▶ **What is being asked**: Exclude images, then output the remaining data verbatim.

·····

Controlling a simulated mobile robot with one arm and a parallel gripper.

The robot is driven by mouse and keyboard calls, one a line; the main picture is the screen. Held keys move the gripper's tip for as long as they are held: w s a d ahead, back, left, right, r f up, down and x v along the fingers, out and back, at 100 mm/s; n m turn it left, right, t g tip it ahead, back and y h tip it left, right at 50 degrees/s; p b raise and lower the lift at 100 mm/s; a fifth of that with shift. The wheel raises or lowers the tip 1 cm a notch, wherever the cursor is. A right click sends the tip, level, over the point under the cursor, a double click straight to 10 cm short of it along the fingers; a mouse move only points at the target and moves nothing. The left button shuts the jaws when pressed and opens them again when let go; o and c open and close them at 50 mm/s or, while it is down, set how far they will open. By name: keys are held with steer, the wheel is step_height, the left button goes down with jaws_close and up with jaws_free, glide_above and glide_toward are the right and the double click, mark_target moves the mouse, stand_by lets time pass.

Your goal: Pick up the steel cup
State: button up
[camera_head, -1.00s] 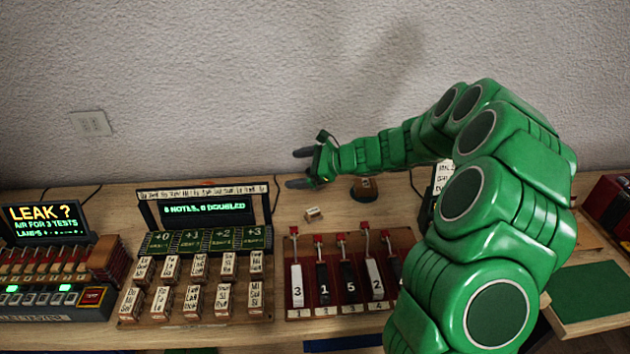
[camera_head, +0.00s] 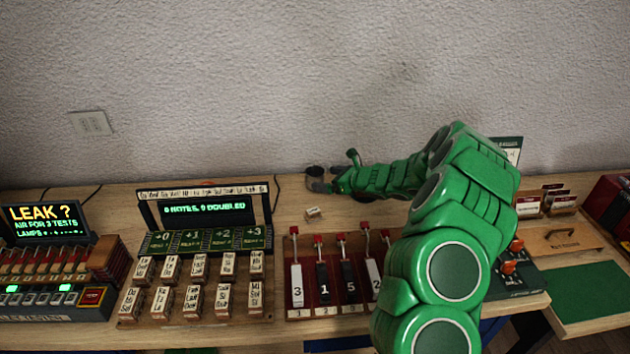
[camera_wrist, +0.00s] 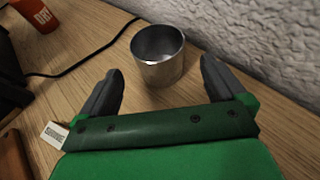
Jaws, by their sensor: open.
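The steel cup (camera_wrist: 160,68) stands upright on the wooden bench in the wrist view, close to the wall. It is an open, shiny grey cylinder. My gripper (camera_wrist: 161,88) is open, with one dark finger on each side of the picture. The cup sits just ahead of and partly between the fingertips, and no finger clearly touches it. In the head view the cup (camera_head: 315,171) is a small dark shape at the end of my gripper (camera_head: 318,180), partly hidden by the fingers.
A small labelled block (camera_head: 313,213) lies on the bench in front of my gripper. A display panel (camera_head: 205,207) with lettered keys stands left, a lever rack (camera_head: 338,270) nearer. In the wrist view a black cable (camera_wrist: 100,58) and an orange object (camera_wrist: 36,14) lie left.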

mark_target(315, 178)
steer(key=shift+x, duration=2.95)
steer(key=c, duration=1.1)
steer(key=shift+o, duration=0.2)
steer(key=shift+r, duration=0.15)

·····

▶ **Written response**:
Controlling a simulated mobile robot with one arm and a parallel gripper.

The robot is driven by mouse and keyboard calls, one a line; the main picture is the screen. Held keys move the gripper's tip for as long as they are held: w s a d ahead, back, left, right, r f up, down and x v along the fingers, out and back, at 100 mm/s; n m turn it left, right, t g tip it ahead, back and y h tip it left, right at 50 degrees/s; p b raise and lower the lift at 100 mm/s; a fifth of that with shift. The wheel raises or lowers the tip 1 cm a notch, wherever the cursor is. A right click sends the tip, level, over the point under the cursor, a double click straight to 10 cm short of it along the fingers; a mouse move only points at the target and moves nothing. The left button shuts the jaws when pressed and opens them again when let go; o and c open and close them at 50 mm/s or, while it is down, set how far they will open. By name: keys are held with steer, the wheel is step_height, the left button goes down with jaws_close and up with jaws_free, glide_above and glide_toward are the right and the double click, mark_target moves the mouse, stand_by lets time pass.

Your goal: Pick up the steel cup
State: button up
[camera_head, -1.00s] 
[camera_head, +0.00s] 
[camera_wrist, +0.00s] 
Jaws, by their sensor: open.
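The steel cup (camera_wrist: 160,68) stands upright on the wooden bench in the wrist view, close to the wall. It is an open, shiny grey cylinder. My gripper (camera_wrist: 161,88) is open, with one dark finger on each side of the picture. The cup sits just ahead of and partly between the fingertips, and no finger clearly touches it. In the head view the cup (camera_head: 315,171) is a small dark shape at the end of my gripper (camera_head: 318,180), partly hidden by the fingers.
A small labelled block (camera_head: 313,213) lies on the bench in front of my gripper. A display panel (camera_head: 205,207) with lettered keys stands left, a lever rack (camera_head: 338,270) nearer. In the wrist view a black cable (camera_wrist: 100,58) and an orange object (camera_wrist: 36,14) lie left.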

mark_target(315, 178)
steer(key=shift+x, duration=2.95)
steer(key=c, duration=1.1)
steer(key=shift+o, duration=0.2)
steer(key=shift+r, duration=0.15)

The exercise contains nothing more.